While we only have “fragments” of the papyrus containing the Book of Breathings, those fragments include the drawing represented by Facsimile 1 of the Book of Abraham. The rediscovery of these fragments and especially the one containing that drawing was the “smoking gun” revealing that the Book of Abraham was not an authentic translation from the Egyptian papyrus. Rhodes’s preferred explanation is that the Book of Abraham text might have been located elsewhere on a part of the papyrus that is not extant (and he insists that having two different texts on the same papyrus would not be unprecedented). This is a strained explanation for at least two reasons: 

(1)   Even supposing the papyrus might have contained two different writings, how likely is it that those two writings would be (a) the pagan Egyptian Book of Breathings from about the second century BC or thereabouts and (b) the Book of Abraham from about the eighteenth century BC?
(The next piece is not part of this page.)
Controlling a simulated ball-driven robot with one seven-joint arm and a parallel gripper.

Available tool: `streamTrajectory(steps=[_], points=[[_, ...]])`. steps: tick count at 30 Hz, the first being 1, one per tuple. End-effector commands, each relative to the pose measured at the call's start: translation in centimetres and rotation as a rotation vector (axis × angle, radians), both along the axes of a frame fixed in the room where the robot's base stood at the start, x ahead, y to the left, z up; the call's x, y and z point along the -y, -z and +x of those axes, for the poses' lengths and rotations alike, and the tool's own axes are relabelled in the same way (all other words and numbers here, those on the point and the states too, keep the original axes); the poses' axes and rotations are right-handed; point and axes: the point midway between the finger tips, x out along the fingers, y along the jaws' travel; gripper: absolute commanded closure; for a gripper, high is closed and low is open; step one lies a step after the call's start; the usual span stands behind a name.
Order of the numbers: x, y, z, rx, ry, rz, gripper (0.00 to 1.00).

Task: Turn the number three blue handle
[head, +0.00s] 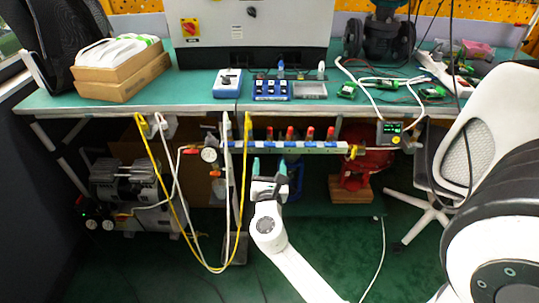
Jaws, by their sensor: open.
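A grey valve manifold (298,148) runs crosswise just below the table's front edge. Several small blue handles sit along it, with red-topped fittings (310,132) standing above. Number labels are too small to read, so I cannot tell for sure which blue handle is number three. My gripper (268,163) is open, with its two teal fingertips pointing up toward the manifold. In the picture it lies just below the left-middle part of the bar, and no object shows between the fingers. I cannot tell whether it touches the manifold.
Yellow and white hoses (245,190) hang left of my gripper. A round gauge (209,154) sits at the manifold's left end. A compressor (125,185) stands lower left, red equipment (362,170) right, and a white chair (485,130) far right. The green table (190,88) is above.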

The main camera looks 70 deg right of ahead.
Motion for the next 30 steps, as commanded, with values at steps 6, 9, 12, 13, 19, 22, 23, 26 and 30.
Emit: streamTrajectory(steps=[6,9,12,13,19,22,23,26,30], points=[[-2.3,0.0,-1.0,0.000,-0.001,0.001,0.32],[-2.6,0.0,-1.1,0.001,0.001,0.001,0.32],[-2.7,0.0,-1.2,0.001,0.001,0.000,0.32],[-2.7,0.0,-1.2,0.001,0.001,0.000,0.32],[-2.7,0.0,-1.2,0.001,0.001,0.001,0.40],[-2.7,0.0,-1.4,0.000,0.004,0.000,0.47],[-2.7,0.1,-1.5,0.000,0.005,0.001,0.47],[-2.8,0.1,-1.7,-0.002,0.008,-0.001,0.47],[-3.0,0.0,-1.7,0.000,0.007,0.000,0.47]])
(2)   The extant papyrus fragments include a sizable amount of text alongside the drawing represented by Facsimile 1. If that drawing was about Abraham, one would expect that the text that appears alongside that drawing would be part of the Book of Abraham text. It is not. In fact, all Egyptologists (except a handful of Mormons such as Rhodes) agree that the drawing is about the same subject as the text it accompanies—both the text and the drawing are about an Egyptian man going to the realm of the dead ruled by Egyptian deities. Rhodes’s explanation simply has no plausible way of getting around this fact. 

Probably because he recognizes the weaknesses of the “missing papyrus fragment” theory, Rhodes hedges his bet by leaving open the possibility that the papyrus did not contain the Book of Abraham but was merely a catalyst that got him thinking about Abraham and led to his receiving the Book of Abraham by direct revelation. He doesn’t like that explanation (and gives some good arguments against it), but he won’t close the door on it. Many Mormons now seem to favor this “catalyst” theory. The book By His Own Hand upon Papyrus discusses this theory and explains some of the problems with it. 

It is worth noting that in the recent (2013) changes made to the Mormon scriptures, the description of the Book of Abraham has been changed to be compatible with the catalyst theory. The introduction used to say that the Book of Abraham was “a translation from some Egyptian papyri that came into the hands of Joseph Smith in 1835, containing writings of the patriarch Abraham.” It now says that it is “an inspired translation of the writings of Abraham. Joseph Smith began the translation in 1835 after obtaining some Egyptian papyri.” Yet Joseph Smith’s own introduction remains unchanged: “A Translation of some ancient Records that have fallen into our hands from the catacombs of Egypt.” 

Another major difficulty for the Book of Abraham is that the papyrus dates to roughly the second century BC or later, whereas Abraham died in about the eighteenth century BC. Hypothetically, it would be possible for “written by his own hand upon papyrus” to mean merely that Abraham was the original author of the text and not that he produced the actual papyrus document in question. However, Joseph Smith on more than one occasion and in more than one way stated explicitly that the papyrus itself came from Abraham. For details and documentation, see Luke P. Wilson’s paper on our website, “Did Joseph Smith Claim His Abraham Papyrus Was an Autograph?” Mormons are in the embarrassing position of needing to argue that Joseph Smith himself was wrong about the work he supposedly translated by divine inspiration! 

As mentioned above, the finding of the papyrus containing the very drawing that was reproduced as Facsimile 1 in the publication of the Book of Abraham is the smoking gun in this matter. Rhodes in effect acknowledges that the drawing on the papyrus represented in the Book of Abraham as Facsimile 1 is a scene from the Egyptian pagan Book of Breathings. However, he claims this can be explained by saying that there was an original drawing done by Abraham that was corrupted through a process of copying with alterations down through the two thousand or so years from Abraham to the papyrus. This won’t do, for the simple reason that Joseph identified numerous elements in the facsimile as having specific meanings associated with a specific event recorded in the Book of Abraham. Joseph’s correlations are correct or they are not; Rhodes wants to have it both ways and that just doesn’t make sense. 

Rhodes devotes much of his lecture to supposed parallels to the Book of Abraham from pseudepigraphic Jewish texts such as the Apocalypse of Abraham and the Testament of Abraham. Yet no historian thinks these texts preserve any historical information about Abraham (at least beyond what one might glean from the Old Testament). Both of these works were probably written in the second century AD (or perhaps the late first century), or roughly two thousand years after Abraham’s death. What Rhodes does is to cherry-pick a few verbal or thematic parallels between the Book of Abraham and these ancient books, arguing that (of course) Joseph Smith could not have known what those books said. This supposedly means that Joseph “hit the nail on the head” by happening to produce these elements that parallel elements in Jewish pseudepigraphic writings about Abraham. In recent years this line of reasoning seems to have become the LDS apologists’ favorite argument for the Book of Abraham, but it’s hopelessly unworkable. We have no reason to think those elements actually reflect truth about Abraham (or truth about him not discernible from the Bible), and in any two books about the same subject one would expect there to be some parallels, so that the parallels in and of themselves prove nothing. Hitting the nail on the head is of no value if the nail is in the wrong piece of wood.